Going on holiday with your friends should be a doddle, right? You normally get along like a house on fire, you share similar interests, and you’ve never argued before. So what is it about holidaying that can cause a friendship meltdown? According to a survey by Babbel, one in five (21 per cent) of Brits have broken up with a friend as a result of a holiday spat. The most common cause? Rows about “getting lost, or disagreements over directions” (22 per cent), closely followed by “choosing where to eat” (20 per cent) and “deciding what to do each day” (19 per cent). Men are also more prone to quarrelling while away, with 30 per cent of male respondents experiencing this compared with 14 per cent of female respondents.

For Will, the moment tension erupted between the group was when they were waiting to board a boat to a party island. “We’d been pre-drinking, and as we walked up to the pier, Lily goes, ‘I don’t want to go, I’m not going’. Then our other friend goes, ‘If she isn’t going then I’m not going’. Everyone decides not to go, and I lose my s***. We had a massive argument; I stormed onto the boat alone and got absolutely wrecked on the island. The morning after was the most awkward thing of my life.” Despite the theatrics in Croatia, the group remain close friends – although they haven’t ventured abroad together since.

Alcohol is certainly a catalyst for holiday fallouts, with Dutch courage tending to expose underlying tensions within the friendship. In Babbel’s survey, one in 10 Brits experienced tension with companions on a holiday due to a drunken argument. This was certainly the case for 27-year-old Maya*, who went on holiday to Malia, in Crete, with two college friends and flew home the next day.

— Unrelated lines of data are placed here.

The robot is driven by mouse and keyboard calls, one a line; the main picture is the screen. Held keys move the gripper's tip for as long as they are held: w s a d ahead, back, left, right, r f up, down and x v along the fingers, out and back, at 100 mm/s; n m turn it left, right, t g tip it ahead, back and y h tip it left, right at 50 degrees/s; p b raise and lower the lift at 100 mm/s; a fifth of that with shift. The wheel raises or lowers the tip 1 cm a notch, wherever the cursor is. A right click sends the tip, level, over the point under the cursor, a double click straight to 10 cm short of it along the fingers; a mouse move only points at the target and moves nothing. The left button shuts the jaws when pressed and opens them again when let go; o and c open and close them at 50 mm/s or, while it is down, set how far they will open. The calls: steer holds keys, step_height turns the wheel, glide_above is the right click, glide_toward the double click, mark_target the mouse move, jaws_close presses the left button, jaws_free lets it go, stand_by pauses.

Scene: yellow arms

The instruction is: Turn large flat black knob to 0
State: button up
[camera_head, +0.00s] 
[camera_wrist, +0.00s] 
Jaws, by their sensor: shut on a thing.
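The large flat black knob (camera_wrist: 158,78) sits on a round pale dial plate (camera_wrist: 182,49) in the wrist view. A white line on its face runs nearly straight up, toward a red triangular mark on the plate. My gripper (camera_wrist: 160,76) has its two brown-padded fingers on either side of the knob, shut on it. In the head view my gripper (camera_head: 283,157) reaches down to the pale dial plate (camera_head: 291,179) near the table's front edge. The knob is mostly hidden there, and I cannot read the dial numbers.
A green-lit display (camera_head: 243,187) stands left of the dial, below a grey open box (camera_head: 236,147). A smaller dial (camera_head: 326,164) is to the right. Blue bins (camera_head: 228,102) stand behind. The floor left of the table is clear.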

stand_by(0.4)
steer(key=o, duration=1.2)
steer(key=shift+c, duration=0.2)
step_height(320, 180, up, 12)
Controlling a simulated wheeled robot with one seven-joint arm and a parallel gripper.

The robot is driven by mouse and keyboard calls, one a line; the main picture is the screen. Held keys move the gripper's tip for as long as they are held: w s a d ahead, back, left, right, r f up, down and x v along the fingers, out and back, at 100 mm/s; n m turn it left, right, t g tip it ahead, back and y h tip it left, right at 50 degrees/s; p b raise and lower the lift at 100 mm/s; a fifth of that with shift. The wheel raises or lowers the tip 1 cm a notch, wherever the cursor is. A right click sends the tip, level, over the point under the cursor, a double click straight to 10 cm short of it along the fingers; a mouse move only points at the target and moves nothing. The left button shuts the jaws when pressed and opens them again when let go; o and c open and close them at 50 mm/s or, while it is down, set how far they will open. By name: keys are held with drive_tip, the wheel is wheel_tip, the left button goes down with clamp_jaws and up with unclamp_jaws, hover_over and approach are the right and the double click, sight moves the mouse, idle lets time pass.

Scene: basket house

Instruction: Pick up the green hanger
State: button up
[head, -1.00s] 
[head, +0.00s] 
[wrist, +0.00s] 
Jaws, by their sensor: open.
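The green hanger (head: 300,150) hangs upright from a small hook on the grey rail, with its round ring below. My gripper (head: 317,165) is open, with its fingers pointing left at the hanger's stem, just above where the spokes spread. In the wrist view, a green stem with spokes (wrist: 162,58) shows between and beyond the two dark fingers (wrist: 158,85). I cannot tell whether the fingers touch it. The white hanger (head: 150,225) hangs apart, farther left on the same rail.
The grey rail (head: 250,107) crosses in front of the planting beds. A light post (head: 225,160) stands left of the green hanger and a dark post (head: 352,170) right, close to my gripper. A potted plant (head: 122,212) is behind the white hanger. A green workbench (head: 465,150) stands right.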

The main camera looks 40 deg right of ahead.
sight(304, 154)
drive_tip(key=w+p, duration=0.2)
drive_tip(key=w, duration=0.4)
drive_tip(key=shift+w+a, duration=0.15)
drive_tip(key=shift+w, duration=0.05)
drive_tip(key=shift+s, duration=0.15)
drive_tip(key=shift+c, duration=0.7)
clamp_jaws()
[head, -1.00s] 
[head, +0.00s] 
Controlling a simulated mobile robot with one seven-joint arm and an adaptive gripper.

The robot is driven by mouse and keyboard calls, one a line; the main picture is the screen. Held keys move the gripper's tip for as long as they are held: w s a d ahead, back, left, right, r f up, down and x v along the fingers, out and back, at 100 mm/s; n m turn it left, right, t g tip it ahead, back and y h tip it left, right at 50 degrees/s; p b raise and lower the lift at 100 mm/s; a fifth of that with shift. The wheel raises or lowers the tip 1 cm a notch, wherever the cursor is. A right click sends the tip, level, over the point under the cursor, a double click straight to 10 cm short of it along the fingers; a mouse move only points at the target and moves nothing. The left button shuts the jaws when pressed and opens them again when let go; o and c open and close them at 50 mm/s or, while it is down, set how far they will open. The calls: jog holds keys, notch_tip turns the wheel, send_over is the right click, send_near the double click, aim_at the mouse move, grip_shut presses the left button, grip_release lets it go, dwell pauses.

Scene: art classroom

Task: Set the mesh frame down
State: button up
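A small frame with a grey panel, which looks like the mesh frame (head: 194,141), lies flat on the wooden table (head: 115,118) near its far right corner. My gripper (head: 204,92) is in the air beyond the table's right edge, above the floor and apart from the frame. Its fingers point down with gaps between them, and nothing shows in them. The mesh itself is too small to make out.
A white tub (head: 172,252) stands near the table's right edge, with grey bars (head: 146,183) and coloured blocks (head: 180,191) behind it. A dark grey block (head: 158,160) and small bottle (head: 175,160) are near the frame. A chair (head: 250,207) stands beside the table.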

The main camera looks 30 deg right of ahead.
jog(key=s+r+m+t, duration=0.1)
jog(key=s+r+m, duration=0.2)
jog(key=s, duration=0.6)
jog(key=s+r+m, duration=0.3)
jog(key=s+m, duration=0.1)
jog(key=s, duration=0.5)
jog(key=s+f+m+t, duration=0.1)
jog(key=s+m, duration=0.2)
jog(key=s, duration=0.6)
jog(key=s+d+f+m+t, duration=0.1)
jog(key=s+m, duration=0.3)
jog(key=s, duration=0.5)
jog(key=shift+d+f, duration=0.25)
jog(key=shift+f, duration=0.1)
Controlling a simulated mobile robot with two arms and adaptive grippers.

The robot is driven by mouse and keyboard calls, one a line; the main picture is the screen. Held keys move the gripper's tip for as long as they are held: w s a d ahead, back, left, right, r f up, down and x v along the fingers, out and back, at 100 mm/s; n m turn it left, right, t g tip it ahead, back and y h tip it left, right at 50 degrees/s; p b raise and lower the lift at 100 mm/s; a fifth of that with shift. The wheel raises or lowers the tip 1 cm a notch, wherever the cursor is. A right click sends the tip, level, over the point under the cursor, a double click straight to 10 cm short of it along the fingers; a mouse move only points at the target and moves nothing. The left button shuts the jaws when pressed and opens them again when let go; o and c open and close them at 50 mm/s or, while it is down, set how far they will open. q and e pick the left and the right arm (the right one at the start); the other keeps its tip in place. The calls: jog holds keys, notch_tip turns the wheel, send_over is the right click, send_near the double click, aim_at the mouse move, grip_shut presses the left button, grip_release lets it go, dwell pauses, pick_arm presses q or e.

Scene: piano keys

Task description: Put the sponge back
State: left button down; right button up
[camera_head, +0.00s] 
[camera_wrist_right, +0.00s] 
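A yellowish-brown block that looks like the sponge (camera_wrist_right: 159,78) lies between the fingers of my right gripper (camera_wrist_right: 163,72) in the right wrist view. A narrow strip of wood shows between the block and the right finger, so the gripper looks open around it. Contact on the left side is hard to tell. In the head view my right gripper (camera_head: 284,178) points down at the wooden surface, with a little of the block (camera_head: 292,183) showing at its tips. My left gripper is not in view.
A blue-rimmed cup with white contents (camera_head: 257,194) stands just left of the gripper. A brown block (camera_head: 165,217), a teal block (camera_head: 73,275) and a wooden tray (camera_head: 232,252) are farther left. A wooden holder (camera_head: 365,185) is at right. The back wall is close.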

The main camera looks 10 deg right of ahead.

“It was the summer we finished our A-levels,” she tells me. “As soon as we touched down, we went out and got drunk with a big group of lads who were in the apartment next to us. My friend Abi* had just got a new boyfriend who she’d met at her new cafe job, and she was obsessed with it. All night, everything was related back to the cafe and her new boyfriend, and it was getting annoying and tiring.”

When Maya made a joke about Abi’s endless mentioning of her bar job, a drunken argument broke out. “Before we went to bed, both of us shouted ‘I’m not staying here any longer, I’m booking a flight tomorrow’,” Maya remembers. “The next day I woke up and thought, ‘f*** it, I’m actually going to do it’.” Maya called her dad, who booked her the afternoon flight home, only to discover Abi had the same idea. “We were on the same flight back,” she laughs. “[Later], my dad picks me up from the airport, her dad picks her up, and we never speak again. The last time I saw her was at that luggage carousel.”

Holidaying with friends when you’re young is seen as a rite of passage and a fun way to form core memories, but it can also put you at higher risk of bust-ups. According to a recent Zing survey, those aged between 25 and 34 are most likely to experience arguments (35 per cent). For 28-year-old Grace, a month-long trip around Thailand caused the breakdown of her friendship with her best friend of eight years, Anna*. “The last time I saw her was outside Bangkok airport,” she tells me. “I checked into a hotel and couldn’t have been happier to be on my own.”

Grace had booked four weeks in Thailand so she could join Anna, who was on her gap year. Soon upon arrival, there were red flags. “She told me she’d met the man of her dreams in the Philippines. She said she would meet him after our trip and then eventually she’d move into his house in Canada. I was happy for her, obviously. But she’d made a promise to get back together with her ex-boyfriend who was waiting for her back home. I told her she had to tell him, but she didn’t want to.”

‘Being honest about your needs and expectations before the trip can make a huge difference to the whole experience’ (iStock)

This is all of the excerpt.